Another exhibit of ancient documents, handwritten in Jawi and typewritten in English on old-fashioned manual typewriters, were also on display. These, I later learned, were from a collection provided by guest speaker, UTM Associate Professor Dr Hj Kassim Thukiman.

The guests-of-honour representing YWJ, Deputy Director, DVS Kamaruddin Ab Razak and JB Tiong Hua Association President, Datuk Seri Tey Kim Chai, aptly opened the event with a symbolic planting of gambier plants.

The moderator, Md Zin Idros, gave Tan a glowing introduction before he was invited to give his presentation entitled, The Chinese Story of Gambier and Pepper that traced the Chinese’s role in Johor’s development into the world’s largest producer of gambier from the 1830s to 1850s.

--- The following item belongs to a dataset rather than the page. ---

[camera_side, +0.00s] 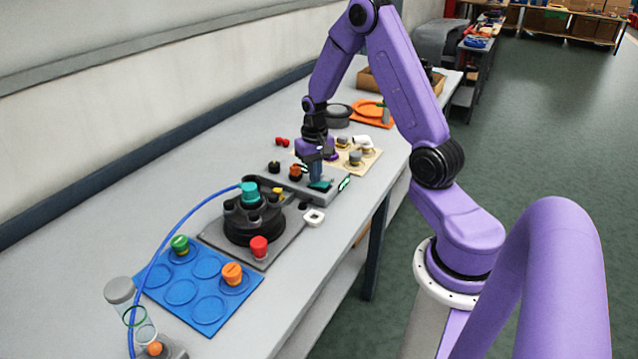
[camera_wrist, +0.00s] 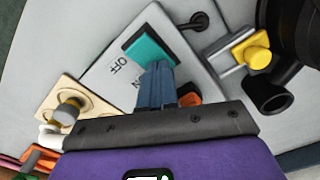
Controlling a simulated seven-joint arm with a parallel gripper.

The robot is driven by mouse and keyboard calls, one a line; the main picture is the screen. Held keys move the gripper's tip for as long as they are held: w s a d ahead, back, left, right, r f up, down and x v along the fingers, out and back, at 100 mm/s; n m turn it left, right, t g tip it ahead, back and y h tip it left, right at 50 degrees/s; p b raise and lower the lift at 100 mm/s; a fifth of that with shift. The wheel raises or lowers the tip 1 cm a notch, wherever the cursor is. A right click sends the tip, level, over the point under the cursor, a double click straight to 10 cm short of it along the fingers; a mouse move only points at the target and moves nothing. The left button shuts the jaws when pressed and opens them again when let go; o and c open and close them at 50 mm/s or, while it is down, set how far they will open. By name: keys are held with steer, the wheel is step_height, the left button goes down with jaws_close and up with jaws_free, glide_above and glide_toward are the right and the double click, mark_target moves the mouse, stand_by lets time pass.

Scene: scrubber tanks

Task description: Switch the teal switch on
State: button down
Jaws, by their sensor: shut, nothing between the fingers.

Since 2014, the JB Chinese Heritage Museum has carried out extensive research into the pepper and gambier heritage in Johor and their findings are preserved in an exhibition called, Sharing of Hardships.

UTM Associate Professor Dr Hj Kassim Thukiman shared interesting information on Johor history, specifically about the concept of the surat sungai document in the Kangchu system

Tan welcomed visitors to this exhibit which provided further insight into the history of Chinese-Malay relationships that undergirds the strong support between the Johor sultanate and the Chinese community today.

He reiterated that when Temenggong Daeng Ibrahim invited the Chinese to relocate to Johor, farmers who arrived here obtained a permit known as surat sungai from the ruler to cultivate and govern a plot of land in the Kangchu system.

The earliest records showed that permits were issued to two kangchu or River Masters, Kapitan Seah Tai Heng and Seah Ling Chai of the Ngee Heng kongsi, a Teochew society, to develop plantations on the banks of Sungai Skudai.

To preserve the gambier legacy, the JB Tiong Hua Association revived the planting of gambier in Johor for education purposes. They established the Gambier Planting and Education Association and carried out a series of gambier planting projects in Chinese schools in 2017 [The Iskandarian, Aug 2017, Gambier planting revival in Johor].

Tan explained that the traditional relationship between the Johor ruler and the Chinese immigrant community was firmly established when a plot of land was awarded to the Chinese to build their place of worship at Jalan Trus.

This temple, uniquely named Johor Gu Miao or Johor Old Temple, united the five main Chinese dialect groups and bears the name of the state in honour of the Johor ruler.

As part of the temple’s annual Chingay tradition, each kangchu would send two Chinese lanterns by tongkang (small boat), to the temple to pray for good harvests.

These paper lanterns, painted with pepper and gambier motifs and the kangchu’s name, would be paraded in the annual procession. This Chingay tradition continues to this day as Johor uniquely ends its annual Lunar New Year celebrations with this grand parade on the 21st day of the first lunar month.

From a rare document, Tan Chai Puan translated records of conversation between China’s first Ambassador to the UK, Guo Songtao and Maharaja Abu Bakar on 12th March 1879, when they met in Singapore, then part of the Johor Empire.

The ambassador’s comments reflected Johor’s cordial relationship with the Chinese emperor and his pleasure at how Johor has made the Chinese farmers welcome here.

In his presentation, Associate Professor Dr Hj Kassim echoed some of Tan’s points, in particular on how the Johor ruler acknowledged the Chinese tradition of ancestor worship, where he not only presented land for their temple but also for their cemetery.

When Kassim discussed the surat sungai, he highlighted that along with this official document, the Johor Government awarded the kangchu with two lengths of cane (rotan) and a spear as symbols of power to be kept in the kangchu’s home!

While we are familiar with the sight of the pepper and gambier motif that decorates lamp-posts and public places, Kassim showed a photo to give non-Muslims a glimpse of how this same motif is also used on the carpet design inside Johor mosques!

His research proved that the kangchu system was not monopolised by the Chinese as the Javanese were also encouraged to cultivate pepper and gambier in Parit Jawa and Padang in Muar, Johor.

Besides the Chinese and Javanese, Johor’s economy was also driven by the Arabs in the cultivation of land awarded to the Syed Mohammad Al-Sagoff family under the Kukup Land Concession.

From the well-researched presentations by Tan and Kassim, I’m grateful for the new knowledge and cannot help but feel saturated by a wealth of information on our shared heritage in pepper and gambier.